Saturday, February 20, 2010

Book: Boneshaker by Cherie Priest

The aesthetic appeal of steampunk is hard to deny: the shiny brass, the distressed leather, the visible gears; it's all pretty sexy stuff.

The literary style, though, has much less to recommend it. By setting their stories in a colonial era, many steampunk authors end up avoiding any real interrogation of contemporary societal relations. It's easy, frankly, to condemn the Satanic mills that dominate the parts of steampunk not consisting of waiting for the dirigible in some foreign land. It's harder to take on the question of civil rights in an increasingly corporatized society.

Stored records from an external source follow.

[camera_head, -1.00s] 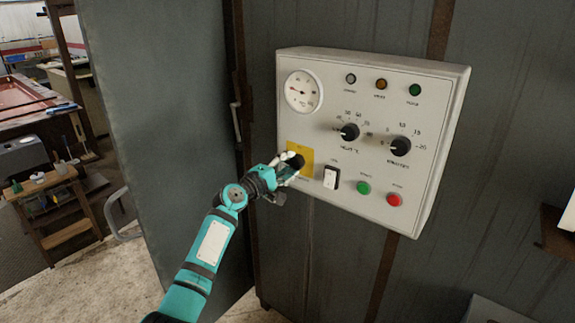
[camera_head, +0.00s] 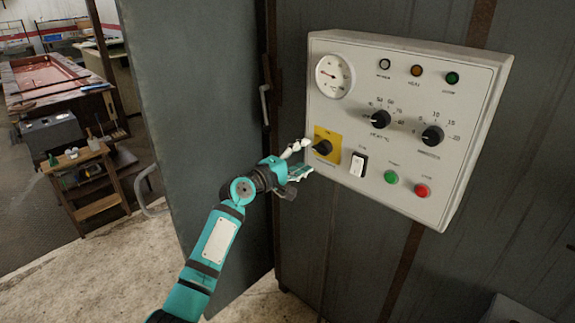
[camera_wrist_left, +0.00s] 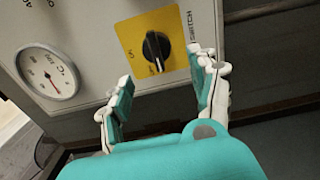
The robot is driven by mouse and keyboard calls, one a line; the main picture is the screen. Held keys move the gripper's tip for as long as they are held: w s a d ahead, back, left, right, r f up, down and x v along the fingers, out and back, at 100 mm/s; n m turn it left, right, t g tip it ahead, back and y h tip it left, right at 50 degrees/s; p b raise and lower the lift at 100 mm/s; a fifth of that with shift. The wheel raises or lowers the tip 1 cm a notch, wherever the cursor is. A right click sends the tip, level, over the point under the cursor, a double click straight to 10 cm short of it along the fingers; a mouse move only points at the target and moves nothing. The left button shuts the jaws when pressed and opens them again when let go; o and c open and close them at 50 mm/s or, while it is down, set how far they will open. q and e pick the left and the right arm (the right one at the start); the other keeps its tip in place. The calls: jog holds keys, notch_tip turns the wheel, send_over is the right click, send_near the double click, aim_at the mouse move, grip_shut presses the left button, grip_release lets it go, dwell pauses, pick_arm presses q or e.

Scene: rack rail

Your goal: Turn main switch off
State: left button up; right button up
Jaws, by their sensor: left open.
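The main switch is a black rotary knob (camera_head: 323,147) on a yellow plate (camera_head: 333,134) at the lower left of the white control panel (camera_head: 340,205). In the left wrist view the knob (camera_wrist_left: 154,47) sits on the yellow plate (camera_wrist_left: 135,38), with its white mark toward the "OFF" lettering. My left gripper (camera_head: 297,158) is open and empty, just left of and below the knob in the head view. In the wrist view its two fingers (camera_wrist_left: 160,90) are apart, with the knob beyond the gap between them. They do not visibly touch it. My right gripper is not in view.
The panel also bears a round gauge (camera_head: 334,76), two black dials (camera_head: 381,119), a white rocker switch (camera_head: 358,164), a green button (camera_head: 391,177) and a red button (camera_head: 422,190). An open grey door (camera_head: 200,120) stands left of my arm.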

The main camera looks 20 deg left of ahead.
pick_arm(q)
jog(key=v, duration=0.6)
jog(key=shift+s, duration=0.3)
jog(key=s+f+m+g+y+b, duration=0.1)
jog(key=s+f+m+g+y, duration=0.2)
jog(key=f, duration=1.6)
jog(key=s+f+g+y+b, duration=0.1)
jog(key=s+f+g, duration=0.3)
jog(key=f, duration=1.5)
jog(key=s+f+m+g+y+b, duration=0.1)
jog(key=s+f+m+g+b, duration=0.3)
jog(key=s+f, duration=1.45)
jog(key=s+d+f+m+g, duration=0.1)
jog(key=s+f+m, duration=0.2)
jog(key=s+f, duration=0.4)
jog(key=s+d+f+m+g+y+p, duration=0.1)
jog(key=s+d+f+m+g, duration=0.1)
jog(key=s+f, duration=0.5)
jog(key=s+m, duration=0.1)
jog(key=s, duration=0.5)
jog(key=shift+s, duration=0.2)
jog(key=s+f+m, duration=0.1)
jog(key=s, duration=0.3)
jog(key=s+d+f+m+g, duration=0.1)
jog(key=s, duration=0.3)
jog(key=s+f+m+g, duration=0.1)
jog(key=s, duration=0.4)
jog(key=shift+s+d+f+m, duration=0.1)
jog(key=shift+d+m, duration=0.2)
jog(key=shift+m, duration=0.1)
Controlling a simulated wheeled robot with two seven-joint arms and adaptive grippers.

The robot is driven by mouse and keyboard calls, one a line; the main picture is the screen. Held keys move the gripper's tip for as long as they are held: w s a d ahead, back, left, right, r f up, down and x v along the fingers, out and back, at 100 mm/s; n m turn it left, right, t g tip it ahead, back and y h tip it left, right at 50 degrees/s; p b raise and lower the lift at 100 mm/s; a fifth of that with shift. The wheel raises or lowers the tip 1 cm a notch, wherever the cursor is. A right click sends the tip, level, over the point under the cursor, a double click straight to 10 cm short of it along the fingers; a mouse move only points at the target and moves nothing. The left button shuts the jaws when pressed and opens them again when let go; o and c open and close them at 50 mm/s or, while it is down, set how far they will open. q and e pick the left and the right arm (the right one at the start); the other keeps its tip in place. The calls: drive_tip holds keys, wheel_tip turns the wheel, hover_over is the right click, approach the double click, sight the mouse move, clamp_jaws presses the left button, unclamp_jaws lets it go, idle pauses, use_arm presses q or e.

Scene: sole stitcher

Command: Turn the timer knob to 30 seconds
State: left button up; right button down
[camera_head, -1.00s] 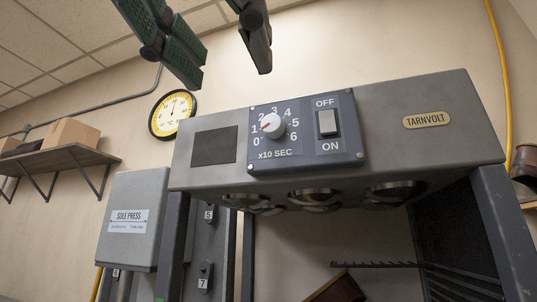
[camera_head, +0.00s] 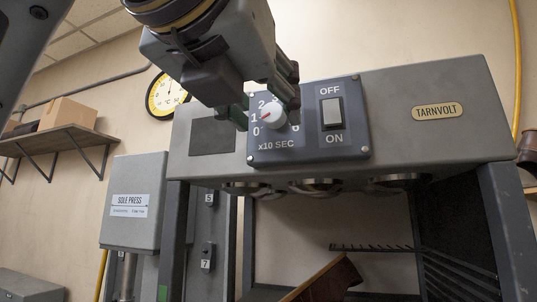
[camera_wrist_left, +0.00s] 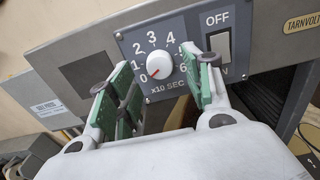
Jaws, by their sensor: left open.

Cherie Priest's Boneshaker is not the most egregious example of steampunk I've read. It's set not in a colonial land, but in Seattle, during an extended US civil war. A mad scientist lets loose a poisonous, zombigenic gas that quickly renders the central part of town uninhabitable except by the desperate and the undead. The town throws up a wall around the afflicted district, and abandons it to the gas.

Fifteen years later, the scientist's son sneaks into the walled off area to prove his grandfather a hero. His reluctant mother follows him in to save his life.

A well-drawn world, but basically a zombie story. I'm interested in reading more by Priest, but I won't remember this book for much more than the atmospherics for too long.